The apex court had said the registry shall obtain orders from the Chief Justice of India for listing Setalvad’s bail plea before an appropriate bench.

During the hearing on July 1, senior advocate C U Singh, appearing for Setalvad, had submitted that the top court had on September 2, 2022 granted interim protection to the activist till the high court decided her bail application.

Singh had stated it is nobody’s case that she has violated any condition of the interim bail granted to her.

Solicitor General Tushar Mehta, appearing for the Gujarat government, had urged the apex court to give the same treatment to Setalvad as to any ordinary citizen.

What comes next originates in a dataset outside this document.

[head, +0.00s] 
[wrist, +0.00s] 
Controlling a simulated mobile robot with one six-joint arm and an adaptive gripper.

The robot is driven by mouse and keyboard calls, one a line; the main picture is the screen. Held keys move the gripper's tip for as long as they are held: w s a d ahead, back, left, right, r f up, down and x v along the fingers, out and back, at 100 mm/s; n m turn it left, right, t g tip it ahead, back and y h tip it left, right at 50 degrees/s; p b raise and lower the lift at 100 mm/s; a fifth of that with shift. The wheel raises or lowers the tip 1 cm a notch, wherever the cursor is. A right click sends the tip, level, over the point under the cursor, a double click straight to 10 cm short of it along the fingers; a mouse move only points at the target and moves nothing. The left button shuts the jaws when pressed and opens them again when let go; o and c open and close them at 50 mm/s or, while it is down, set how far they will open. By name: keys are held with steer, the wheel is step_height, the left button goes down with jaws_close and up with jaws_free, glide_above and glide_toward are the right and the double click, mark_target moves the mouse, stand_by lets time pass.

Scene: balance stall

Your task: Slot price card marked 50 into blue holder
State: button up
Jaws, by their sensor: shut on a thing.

The three-judge bench had heard the matter in a special sitting on July 1 after a two-judge vacation bench on the same day had differed on granting interim protection from arrest to Setalvad.

Facing impending arrest, Setalvad promptly moved the apex court seeking protection from arrest but the two-judge vacation bench could not reach a consensus on granting her interim relief.

The vacation bench of justices Abhay S Oka and Prashant Kumar Mishra had referred the matter to CJI D Y Chandrachud, who swiftly put together a bench of three judges to hear Setalvad’s petition challenging the high court order at 9:15 PM on July 1.

Earlier on July 1, Justice Nirzar Desai of the Gujarat High Court had directed her to surrender immediately.

Setalvad was out of jail after having secured interim bail from the apex court in September last year.

The court had observed Setalvad made attempts to unsettle a democratically elected government and sully the image of the then chief minister and current Prime Minister Narendra Modi, and tried to send him to jail.

Setalvad was arrested in June last year along with former Gujarat Director General of Police R B Sreekumar and ex-IPS officer Sanjiv Bhatt in an offence registered by Ahmedabad crime branch police for allegedly fabricating evidence to frame “innocent people” in the post-Godhra riots cases.

In its judgment, the high court had observed that prima facie Setalvad used her close associates and riot victims to file “false and fabricated affidavits before the Supreme Court with a view to unseat the establishment and to tarnish the image of establishment and the then chief minister (Modi)”.